Dissertation Title: Trauma and the Body: An Inquiry through Philosophically-Engaged Fiction

Abstract

Current approaches to trauma in art education most often rely on psychological framing focused on intervention, dysfunction, and behavioral challenges. However, artmaking’s potential to harness ambiguity, multiple ways of knowing, and to offer creative ways of approaching phenomena and the experience of the self in the world disrupts stigmas, redundancies, and limitations of purely psychological approaches to trauma. Using a transdisciplinary approach that blends fiction-based research, embodied inquiry and phenomenological perspectives, this study explores the embodied experience of trauma as a site for philosophical inquiry and opens new possibilities for theorizing trauma as a universal human experience that shapes the way we relate to place and others. By analyzing the work of artists who also write fiction, this research theorizes the turn to fiction as an arts-based practice that obscures disciplinary boundaries and expands approaches to research to allow for a second-seeing of phenomenon. While adding to the growing body of arts-based scholars redefining the possibilities of emergent methodologies in art education, this study considers more specifically what visual artists’ turn to fiction as an embodied form of inquiry can have for further extending the application of arts-based research in art education as being uniquely privileged for approaching visceral phenomenon.


Chelsea Borgman, Pennsylvania State University 

Chelsea Borgman photo

Chelsea Borgman is an artist, educator, and writer. She is currently pursuing a dual-title master’s degree in Art Education and Women’s, Gender, and Sexuality Studies at The Pennsylvania State University. Borgman is the 2019 recipient of the Judy Chicago Art Education Award. Her research investigates art-making as an emotional strategy for grieving girls. Her artwork takes the form of immersive installation, paper collage, and fused glass.
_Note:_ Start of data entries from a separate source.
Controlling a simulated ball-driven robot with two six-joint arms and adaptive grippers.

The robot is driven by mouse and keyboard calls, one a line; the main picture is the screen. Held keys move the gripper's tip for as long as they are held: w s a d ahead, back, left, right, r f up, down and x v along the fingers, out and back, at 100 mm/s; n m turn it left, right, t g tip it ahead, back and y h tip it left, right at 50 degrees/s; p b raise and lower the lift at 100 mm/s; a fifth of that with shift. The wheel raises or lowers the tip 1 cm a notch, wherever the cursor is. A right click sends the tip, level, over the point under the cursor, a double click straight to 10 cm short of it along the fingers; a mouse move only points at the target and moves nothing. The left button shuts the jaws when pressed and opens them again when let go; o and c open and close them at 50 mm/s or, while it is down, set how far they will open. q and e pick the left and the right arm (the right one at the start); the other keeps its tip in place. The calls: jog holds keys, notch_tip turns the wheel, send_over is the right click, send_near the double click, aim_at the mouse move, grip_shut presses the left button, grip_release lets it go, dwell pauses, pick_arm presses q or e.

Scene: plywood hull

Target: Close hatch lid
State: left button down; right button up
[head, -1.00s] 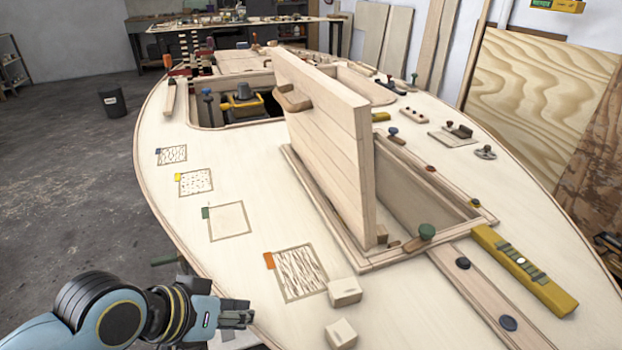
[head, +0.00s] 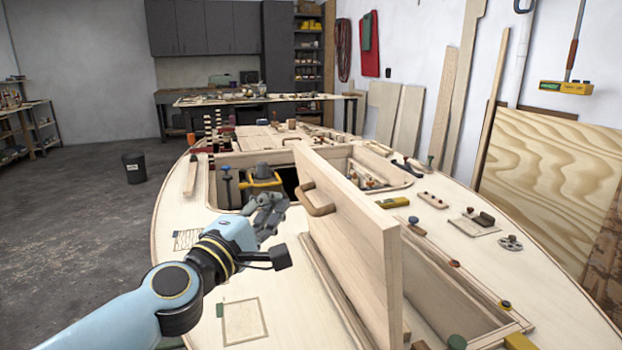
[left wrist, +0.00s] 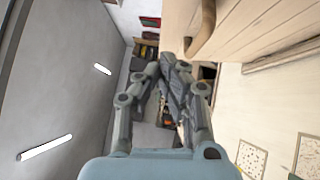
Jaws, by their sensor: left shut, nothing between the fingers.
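The hatch lid (head: 350,228) is a thick pale wooden panel standing upright, open, along the hatch opening (head: 440,285) in the deck. A wooden handle (head: 317,200) sticks out from its left face. In the left wrist view the handle (left wrist: 203,28) is at the top, beside the lid face (left wrist: 258,30). My left gripper (head: 279,204) is shut and empty. It is just left of the handle, in front of the lid's left face, and appears apart from it. My right gripper is not in view.
Another opening holds a yellow-and-grey object (head: 263,178) behind my left gripper. The deck left of the lid, with a marked square (head: 243,320), is mostly clear.

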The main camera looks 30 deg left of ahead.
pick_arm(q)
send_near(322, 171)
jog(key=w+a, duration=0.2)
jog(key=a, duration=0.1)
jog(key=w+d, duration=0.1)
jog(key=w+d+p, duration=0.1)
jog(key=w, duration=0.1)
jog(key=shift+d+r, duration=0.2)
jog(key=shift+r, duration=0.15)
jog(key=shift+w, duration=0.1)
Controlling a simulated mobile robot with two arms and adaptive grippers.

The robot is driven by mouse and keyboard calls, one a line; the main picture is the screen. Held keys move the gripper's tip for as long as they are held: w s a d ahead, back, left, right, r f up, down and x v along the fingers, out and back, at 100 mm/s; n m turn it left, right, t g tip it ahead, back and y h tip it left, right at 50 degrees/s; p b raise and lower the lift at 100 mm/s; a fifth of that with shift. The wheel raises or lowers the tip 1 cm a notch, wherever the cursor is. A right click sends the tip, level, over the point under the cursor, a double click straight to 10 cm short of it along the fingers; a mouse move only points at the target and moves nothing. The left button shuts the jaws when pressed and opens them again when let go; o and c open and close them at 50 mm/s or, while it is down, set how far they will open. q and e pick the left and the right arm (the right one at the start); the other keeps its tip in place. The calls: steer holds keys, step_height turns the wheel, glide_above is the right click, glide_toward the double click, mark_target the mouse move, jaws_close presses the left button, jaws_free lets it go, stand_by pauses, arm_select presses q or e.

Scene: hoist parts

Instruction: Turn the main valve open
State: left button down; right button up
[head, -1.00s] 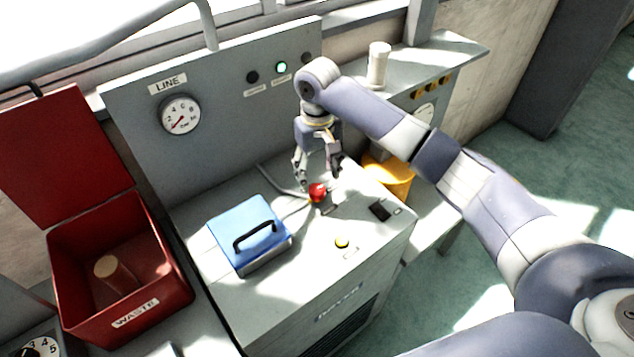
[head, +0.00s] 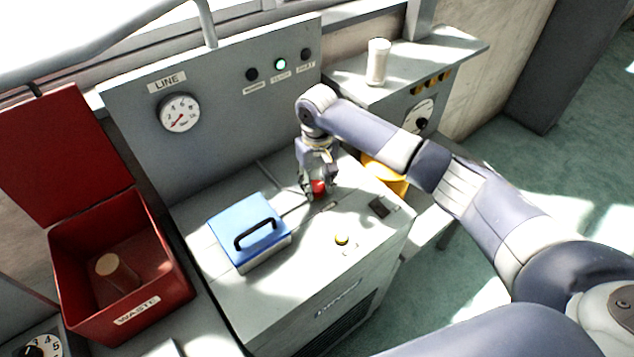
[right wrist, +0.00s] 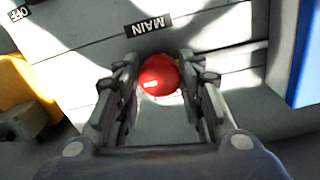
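The main valve shows as a red rounded knob (head: 318,187) on top of the grey cabinet. In the right wrist view the red knob (right wrist: 160,75) sits beside a black label reading MAIN (right wrist: 148,28). My right gripper (head: 319,190) points down over the knob. In the right wrist view its two fingers (right wrist: 159,80) are on either side of the knob, close against it, and it looks shut on it. The fingers and palm hide part of the valve below the knob. My left gripper is not in view.
A blue box with a black handle (head: 248,232) stands left of the valve. A yellow button (head: 342,239) and dark switch (head: 380,207) are nearby. The LINE gauge (head: 180,113) and a lit green lamp (head: 280,64) are behind. A red waste bin (head: 75,240) is left.

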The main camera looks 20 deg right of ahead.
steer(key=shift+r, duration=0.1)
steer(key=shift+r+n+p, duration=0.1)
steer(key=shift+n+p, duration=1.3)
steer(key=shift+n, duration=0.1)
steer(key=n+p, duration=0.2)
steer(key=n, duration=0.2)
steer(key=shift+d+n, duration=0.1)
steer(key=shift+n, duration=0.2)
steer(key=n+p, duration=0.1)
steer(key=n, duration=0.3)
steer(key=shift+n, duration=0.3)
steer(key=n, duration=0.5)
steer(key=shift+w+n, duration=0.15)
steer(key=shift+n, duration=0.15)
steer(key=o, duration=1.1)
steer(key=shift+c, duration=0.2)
Borgman is passionate about the power of art-making to teach and transform. She is committed to working with young women; using art-making as a means to explore feminist principles, practices, and concerns.
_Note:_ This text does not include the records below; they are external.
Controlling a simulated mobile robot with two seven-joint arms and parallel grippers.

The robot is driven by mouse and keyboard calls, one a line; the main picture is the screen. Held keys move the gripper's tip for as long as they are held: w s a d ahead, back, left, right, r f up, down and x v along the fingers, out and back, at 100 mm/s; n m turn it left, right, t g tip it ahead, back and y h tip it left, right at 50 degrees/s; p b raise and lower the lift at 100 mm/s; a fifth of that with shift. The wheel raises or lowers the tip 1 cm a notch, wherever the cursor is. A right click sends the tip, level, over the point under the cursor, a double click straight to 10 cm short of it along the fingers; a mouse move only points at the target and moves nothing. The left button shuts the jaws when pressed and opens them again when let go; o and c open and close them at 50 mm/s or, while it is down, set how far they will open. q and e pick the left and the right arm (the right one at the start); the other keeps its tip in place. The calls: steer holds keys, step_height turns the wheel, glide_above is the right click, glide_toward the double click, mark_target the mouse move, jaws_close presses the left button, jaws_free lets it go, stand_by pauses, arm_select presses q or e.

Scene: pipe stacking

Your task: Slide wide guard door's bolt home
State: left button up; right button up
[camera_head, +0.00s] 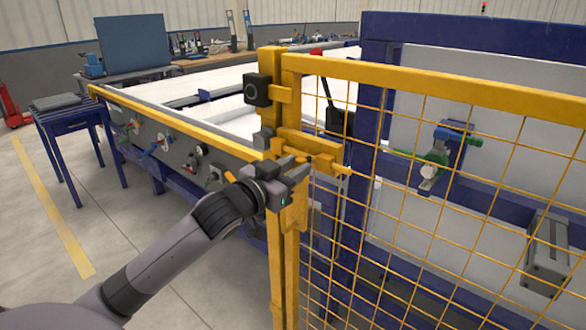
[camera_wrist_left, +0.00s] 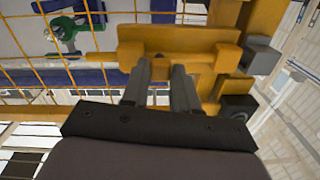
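The wide guard door (camera_head: 430,85) is a yellow frame with wire mesh, upright beside a yellow post (camera_head: 274,220). A yellow bolt assembly (camera_head: 310,142) lies horizontally across the door's edge and also shows in the left wrist view (camera_wrist_left: 180,45). A thin yellow rod end (camera_head: 342,171) sticks out on its right over the mesh. My left gripper (camera_head: 300,166) is at the bolt assembly. In the left wrist view its two grey fingers (camera_wrist_left: 161,72) stand slightly apart with a yellow part between their tips; whether they clamp it is unclear. My right gripper is out of view.
Behind the mesh are a green-and-blue valve (camera_head: 435,158) and a grey box (camera_head: 548,252). A blue side table (camera_head: 68,120) stands left; floor between is clear.

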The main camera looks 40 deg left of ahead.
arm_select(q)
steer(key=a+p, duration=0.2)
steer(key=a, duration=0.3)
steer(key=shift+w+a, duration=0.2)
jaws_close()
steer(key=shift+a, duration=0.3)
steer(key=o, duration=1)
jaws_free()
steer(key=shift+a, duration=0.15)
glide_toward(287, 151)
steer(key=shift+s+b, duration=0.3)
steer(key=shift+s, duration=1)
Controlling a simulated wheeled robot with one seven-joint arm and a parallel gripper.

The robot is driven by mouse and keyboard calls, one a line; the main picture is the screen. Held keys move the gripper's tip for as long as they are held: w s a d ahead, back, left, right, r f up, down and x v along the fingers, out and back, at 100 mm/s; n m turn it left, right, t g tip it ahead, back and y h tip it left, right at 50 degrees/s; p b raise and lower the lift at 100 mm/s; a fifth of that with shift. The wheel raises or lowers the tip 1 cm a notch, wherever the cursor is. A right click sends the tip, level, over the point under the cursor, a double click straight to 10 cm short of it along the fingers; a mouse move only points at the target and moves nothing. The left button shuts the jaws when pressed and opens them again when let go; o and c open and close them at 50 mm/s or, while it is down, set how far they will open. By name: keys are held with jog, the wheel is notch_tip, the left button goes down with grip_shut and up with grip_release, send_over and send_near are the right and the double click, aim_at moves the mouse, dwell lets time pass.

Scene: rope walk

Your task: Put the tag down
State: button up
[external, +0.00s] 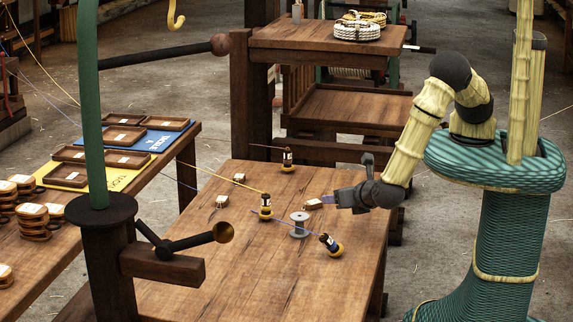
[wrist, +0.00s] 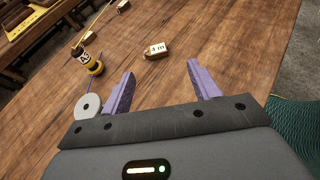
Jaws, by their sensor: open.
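A small wooden tag (external: 312,204) with a white label lies on the wooden table (external: 205,290), just off my fingertips. In the wrist view this tag (wrist: 155,51) reads "4 m" and lies a little beyond the gap between the fingers, touching neither as far as I can see. My gripper (external: 325,200) is low over the table's right side, pointing left. In the wrist view its purple fingers (wrist: 161,70) are spread, with nothing between them. Two similar tags, one farther back (external: 239,178) and one at left (external: 222,201), lie on the table.
A grey spool (external: 299,228) stands close to my gripper. A side table at left holds trays on a blue mat (external: 140,143) and a yellow mat (external: 110,182).

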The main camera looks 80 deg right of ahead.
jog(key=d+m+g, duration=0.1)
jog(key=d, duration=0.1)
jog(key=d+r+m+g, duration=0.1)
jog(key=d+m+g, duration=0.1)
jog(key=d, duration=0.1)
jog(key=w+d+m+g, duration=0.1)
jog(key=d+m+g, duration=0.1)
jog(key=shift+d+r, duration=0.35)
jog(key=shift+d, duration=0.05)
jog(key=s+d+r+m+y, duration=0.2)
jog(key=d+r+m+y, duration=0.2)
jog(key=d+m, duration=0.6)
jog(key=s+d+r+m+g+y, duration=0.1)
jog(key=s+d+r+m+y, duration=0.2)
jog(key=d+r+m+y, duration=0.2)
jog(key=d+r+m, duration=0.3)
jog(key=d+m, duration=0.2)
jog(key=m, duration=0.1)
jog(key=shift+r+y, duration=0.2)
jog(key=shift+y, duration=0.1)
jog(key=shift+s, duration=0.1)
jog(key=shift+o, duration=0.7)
Dissertation Title: The Transformative Power of Grief: Girls' Loss and Reimagining the Self through Art

Abstract

Borgman’s research explores the potential of an emergent student-driven curriculum to support girls through grief, puberty, and navigating the social and political systems which impact women’s lives. Grief is fundamentally transformative. Borgman proposes art-making as a powerful and adaptable emotional strategy for girls who are reestablishing their self-identity after loss. Through Critical Action Research, Borgman reflects on her practice while working with a group of grieving girls (ages 9-14). In this study the group will develop, plan, and create an art-making project, opening up opportunities to explore their experience and changing identity in the wake of loss.


Jessica Pissini photo

Jessica Pissini, The Ohio State University

Jessica is a PhD candidate in the Arts Administration, Education and Policy program at Ohio State, specializing in Museum Education. Jessica received her bachelor’s degrees from Penn State University, studying classical archeology and integrative visual arts. From State College, she went on to work in Los Angeles as a designer and maker of props, sets and costume pieces for TV shows and films - the Hunger Games series, Star Trek, and a handful of Marvel movies among them. With her creative background, she also worked as a site photographer and digital artist in Egypt on an archeological excavation which led to future interest, work and research in the museum field. Jessica completed her master’s degree at Duke University in digital art history, researching and creating interactive museum displays at the Nasher Museum of Art in Durham, NC. At Ohio State, Jessica has collaborated with the Advanced Computing Center for the Arts & Design (ACCAD) in an effort to explore media design from an arts education lens. Her dissertation research aims to establish virtual reality as an artistic medium through investigating the affordances, creative phenomena and experiential aesthetics of the virtual platform.

Dissertation Title: Embodied by Design: The Presence of Creativity, Art-making, and Self in Virtual Reality

Abstract

From a scientific and technical viewpoint, virtual reality (VR) is a well-researched and established technology. However, from an arts perspective, virtual reality has very few, if any, distinct parameters or defined experiential aesthetics as an artistic medium. My project aims to break-down the affordances of virtual reality and its design aspects in an effort to recognize VR as a contemporary artistic medium and to explore the cognitive, experiential and creative phenomena of virtual art-making. In my study, I question what type of immersive process virtual artists experience through the embodied, open-ended play of art-making from within the medium which, unlike any other artistic medium, challenges our physical senses and embodied awareness in new and unexpected ways. Through an arts-based research approach and reflection on personal experience with the medium, in addition to the analysis of participant interactions, feedback and virtual artifacts, I also question how artists and educators can use the virtual medium to inspire creativity within art museum spaces. The final section of my research looks as ways to integrate VR into art museums so that the visitor transports from viewer-of-art to maker-of-art, allowing them to construct their own active and creative art experience from within the medium.